▶ _AIM_
Quote exactly, and only, the lines of the material below from the line with "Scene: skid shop" through the line with "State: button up".
[start]
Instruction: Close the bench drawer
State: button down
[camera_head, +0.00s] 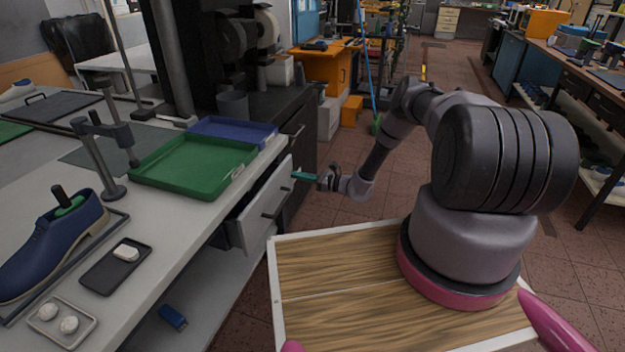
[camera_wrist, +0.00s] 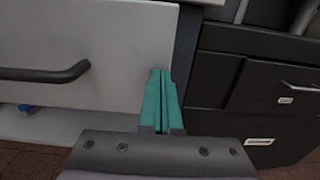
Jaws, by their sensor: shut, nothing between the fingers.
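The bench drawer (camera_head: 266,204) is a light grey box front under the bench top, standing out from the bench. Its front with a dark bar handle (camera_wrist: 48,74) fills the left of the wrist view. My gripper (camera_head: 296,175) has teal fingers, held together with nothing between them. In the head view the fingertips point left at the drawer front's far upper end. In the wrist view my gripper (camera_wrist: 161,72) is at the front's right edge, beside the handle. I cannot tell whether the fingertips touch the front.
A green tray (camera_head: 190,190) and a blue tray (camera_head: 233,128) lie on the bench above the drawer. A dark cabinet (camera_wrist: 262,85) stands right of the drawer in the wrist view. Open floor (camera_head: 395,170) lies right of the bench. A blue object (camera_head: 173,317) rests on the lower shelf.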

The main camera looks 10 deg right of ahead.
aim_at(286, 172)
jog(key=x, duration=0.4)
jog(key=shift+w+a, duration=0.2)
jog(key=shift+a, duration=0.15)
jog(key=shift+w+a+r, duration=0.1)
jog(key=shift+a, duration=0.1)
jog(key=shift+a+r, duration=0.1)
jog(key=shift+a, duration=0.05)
[end]
[start]
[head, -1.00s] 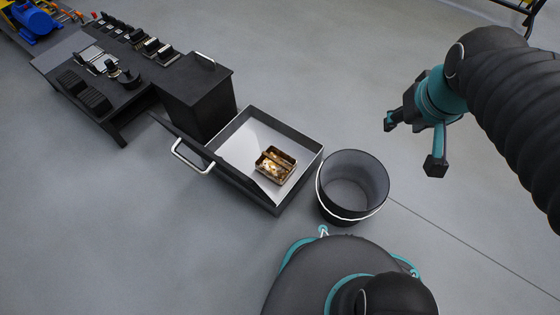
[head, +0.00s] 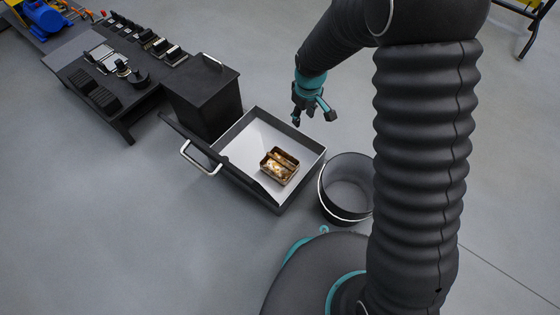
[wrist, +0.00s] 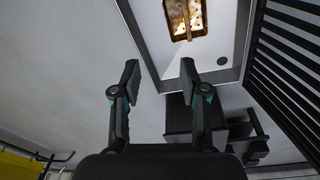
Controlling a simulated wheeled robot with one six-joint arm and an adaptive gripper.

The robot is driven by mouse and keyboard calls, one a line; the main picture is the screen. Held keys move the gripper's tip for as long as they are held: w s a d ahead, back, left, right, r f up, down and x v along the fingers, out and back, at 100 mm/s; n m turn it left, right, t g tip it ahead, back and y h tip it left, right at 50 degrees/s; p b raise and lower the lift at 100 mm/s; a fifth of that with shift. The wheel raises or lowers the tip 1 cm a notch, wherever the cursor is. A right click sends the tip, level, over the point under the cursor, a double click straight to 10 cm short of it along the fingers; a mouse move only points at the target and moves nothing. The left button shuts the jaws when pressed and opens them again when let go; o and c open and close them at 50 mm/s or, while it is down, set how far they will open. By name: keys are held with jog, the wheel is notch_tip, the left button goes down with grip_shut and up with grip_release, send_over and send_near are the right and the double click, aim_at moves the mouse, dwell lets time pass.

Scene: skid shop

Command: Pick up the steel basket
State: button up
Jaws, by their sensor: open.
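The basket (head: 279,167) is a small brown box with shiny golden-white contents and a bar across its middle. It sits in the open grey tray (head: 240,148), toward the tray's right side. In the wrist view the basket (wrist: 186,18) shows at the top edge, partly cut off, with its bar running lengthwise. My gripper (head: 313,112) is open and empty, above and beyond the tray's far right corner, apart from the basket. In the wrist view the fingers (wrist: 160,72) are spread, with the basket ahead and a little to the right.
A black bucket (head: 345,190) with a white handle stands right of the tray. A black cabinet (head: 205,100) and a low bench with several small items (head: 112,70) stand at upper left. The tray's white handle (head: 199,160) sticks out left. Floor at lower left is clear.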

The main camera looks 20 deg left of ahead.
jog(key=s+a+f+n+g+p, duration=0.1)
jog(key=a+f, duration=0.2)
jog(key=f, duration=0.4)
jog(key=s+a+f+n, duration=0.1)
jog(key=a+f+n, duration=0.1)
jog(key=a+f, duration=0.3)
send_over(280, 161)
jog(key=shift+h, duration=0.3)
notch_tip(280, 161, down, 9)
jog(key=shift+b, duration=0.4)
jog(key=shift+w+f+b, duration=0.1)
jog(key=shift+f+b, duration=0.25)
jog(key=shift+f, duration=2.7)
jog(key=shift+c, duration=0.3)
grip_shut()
[end]
▶ _ANSWER TO THE EXERCISE_
Scene: skid shop

Command: Pick up the steel basket
State: button up

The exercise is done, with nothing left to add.